* [INSTRUCTION]: Copy exactly, and only, the lines below from the first through the one containing "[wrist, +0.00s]", both included; pictures are omitted.

* [SUPPLIED MATERIAL]:

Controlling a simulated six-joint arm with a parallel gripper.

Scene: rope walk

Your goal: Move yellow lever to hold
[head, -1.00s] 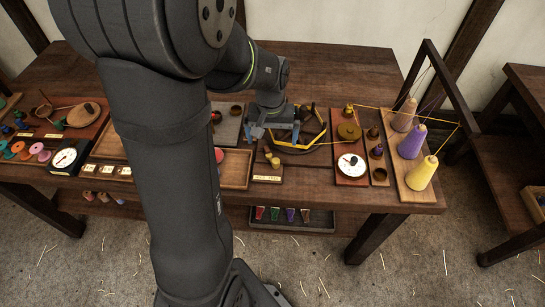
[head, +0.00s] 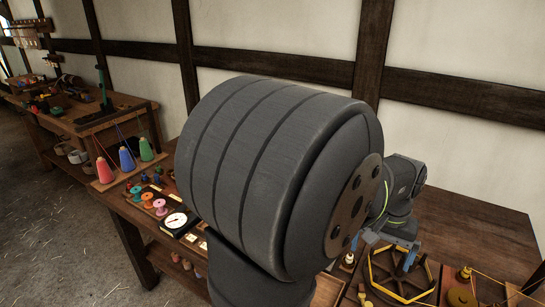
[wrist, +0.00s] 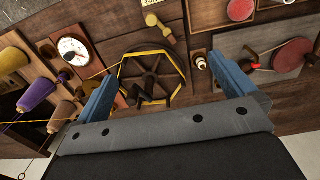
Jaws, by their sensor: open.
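The yellow lever (wrist: 155,22) shows in the wrist view at the top, on a small wooden base with a pale label beside it. It has a rounded knob, and its shaft slants down to the right. In the head view my arm and the frame's bottom edge leave the lever hard to make out. My gripper (wrist: 168,85) is open and empty, its two blue fingers wide apart. It hangs above the spoked wheel with a yellow band (wrist: 150,78); the lever lies beyond the fingertips, apart from them. The gripper (head: 390,250) is partly behind my arm in the head view.
A white dial (wrist: 73,50) and purple cone (wrist: 36,92) are at the left in the wrist view. A small post (wrist: 200,62) stands near the right finger, with a red disc (wrist: 292,55) farther right. A second bench (head: 75,118) stands at the head view's left.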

* [EXERCISE RESULT]:
Controlling a simulated six-joint arm with a parallel gripper.

Scene: rope walk

Your goal: Move yellow lever to hold
[head, -1.00s] 
[head, +0.00s] 
[wrist, +0.00s] 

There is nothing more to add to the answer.